→ **Requirement**
Print the records below exactly, from the line containing "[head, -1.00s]" down to the line containing "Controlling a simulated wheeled", both lines included, and omit every picture.

Robot trajectory data:
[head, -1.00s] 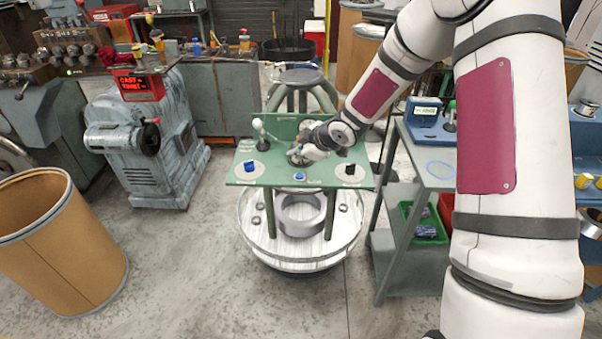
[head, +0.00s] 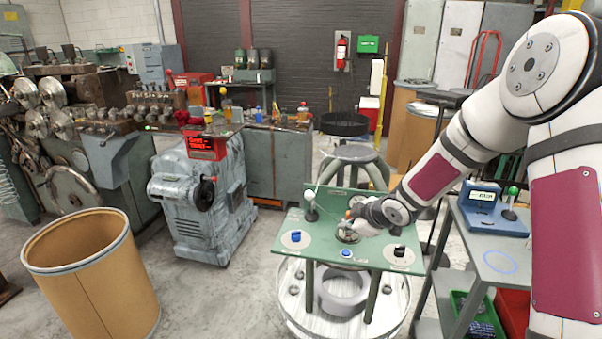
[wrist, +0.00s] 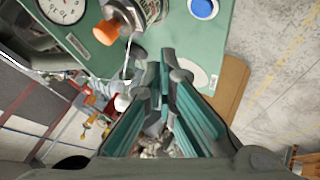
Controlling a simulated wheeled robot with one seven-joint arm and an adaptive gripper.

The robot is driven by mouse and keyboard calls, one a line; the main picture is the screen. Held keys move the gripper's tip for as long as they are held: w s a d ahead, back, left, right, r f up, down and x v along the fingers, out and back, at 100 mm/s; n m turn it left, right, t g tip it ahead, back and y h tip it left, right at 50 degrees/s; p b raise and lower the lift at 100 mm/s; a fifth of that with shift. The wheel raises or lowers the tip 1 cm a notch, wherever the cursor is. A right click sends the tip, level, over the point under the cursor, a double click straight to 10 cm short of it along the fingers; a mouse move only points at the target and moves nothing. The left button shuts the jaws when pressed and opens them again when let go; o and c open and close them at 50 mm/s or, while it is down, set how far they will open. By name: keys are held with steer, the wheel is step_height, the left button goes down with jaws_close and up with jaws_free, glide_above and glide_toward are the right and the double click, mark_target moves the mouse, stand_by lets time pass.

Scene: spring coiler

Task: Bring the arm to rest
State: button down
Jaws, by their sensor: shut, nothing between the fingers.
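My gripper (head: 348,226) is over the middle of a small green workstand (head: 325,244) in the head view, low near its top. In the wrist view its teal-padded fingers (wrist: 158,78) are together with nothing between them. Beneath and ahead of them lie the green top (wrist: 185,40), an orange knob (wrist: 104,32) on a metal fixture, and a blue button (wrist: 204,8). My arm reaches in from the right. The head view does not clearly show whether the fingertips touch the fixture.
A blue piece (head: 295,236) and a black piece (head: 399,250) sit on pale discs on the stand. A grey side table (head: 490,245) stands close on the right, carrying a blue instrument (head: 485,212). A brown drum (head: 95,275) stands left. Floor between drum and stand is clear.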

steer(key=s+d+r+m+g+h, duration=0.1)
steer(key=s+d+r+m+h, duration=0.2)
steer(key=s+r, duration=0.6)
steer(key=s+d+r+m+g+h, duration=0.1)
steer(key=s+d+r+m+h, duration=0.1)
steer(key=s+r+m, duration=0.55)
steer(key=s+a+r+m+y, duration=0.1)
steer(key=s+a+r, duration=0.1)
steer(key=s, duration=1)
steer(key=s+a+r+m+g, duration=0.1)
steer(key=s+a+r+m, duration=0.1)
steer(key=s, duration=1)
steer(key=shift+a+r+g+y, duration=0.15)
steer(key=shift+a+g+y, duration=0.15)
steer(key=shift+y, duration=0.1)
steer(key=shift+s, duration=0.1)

==

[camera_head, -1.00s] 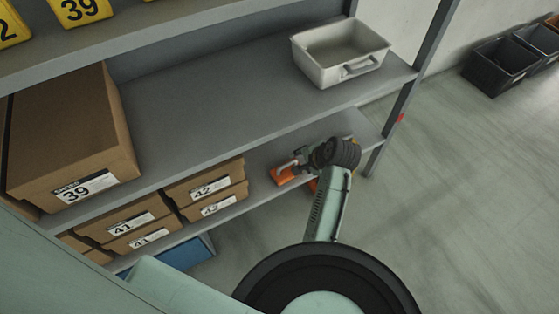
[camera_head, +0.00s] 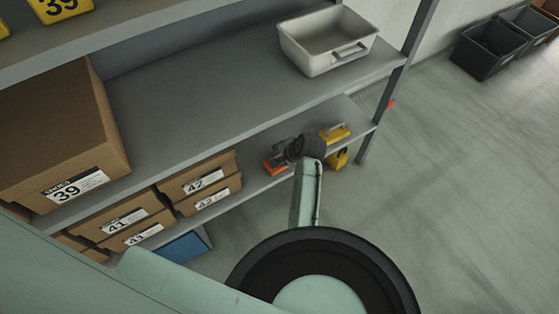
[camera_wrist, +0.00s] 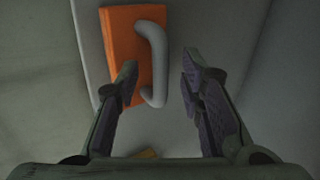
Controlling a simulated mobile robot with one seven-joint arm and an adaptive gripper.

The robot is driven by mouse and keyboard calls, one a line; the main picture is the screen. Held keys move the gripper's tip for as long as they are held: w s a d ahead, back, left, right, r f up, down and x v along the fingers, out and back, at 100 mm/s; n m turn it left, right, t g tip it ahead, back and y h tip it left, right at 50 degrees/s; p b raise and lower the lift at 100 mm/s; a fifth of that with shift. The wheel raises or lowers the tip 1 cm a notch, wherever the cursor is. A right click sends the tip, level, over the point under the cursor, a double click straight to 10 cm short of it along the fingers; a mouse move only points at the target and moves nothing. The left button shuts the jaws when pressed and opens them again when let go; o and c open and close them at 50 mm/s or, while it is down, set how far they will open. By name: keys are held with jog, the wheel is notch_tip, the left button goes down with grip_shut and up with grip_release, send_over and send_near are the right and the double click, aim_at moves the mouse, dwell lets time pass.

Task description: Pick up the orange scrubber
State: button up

→ **Written response**
[head, -1.00s] 
[head, +0.00s] 
[wrist, +0.00s] 
Controlling a simulated wheeled robot with one seven-joint arm and an adaptive gripper.

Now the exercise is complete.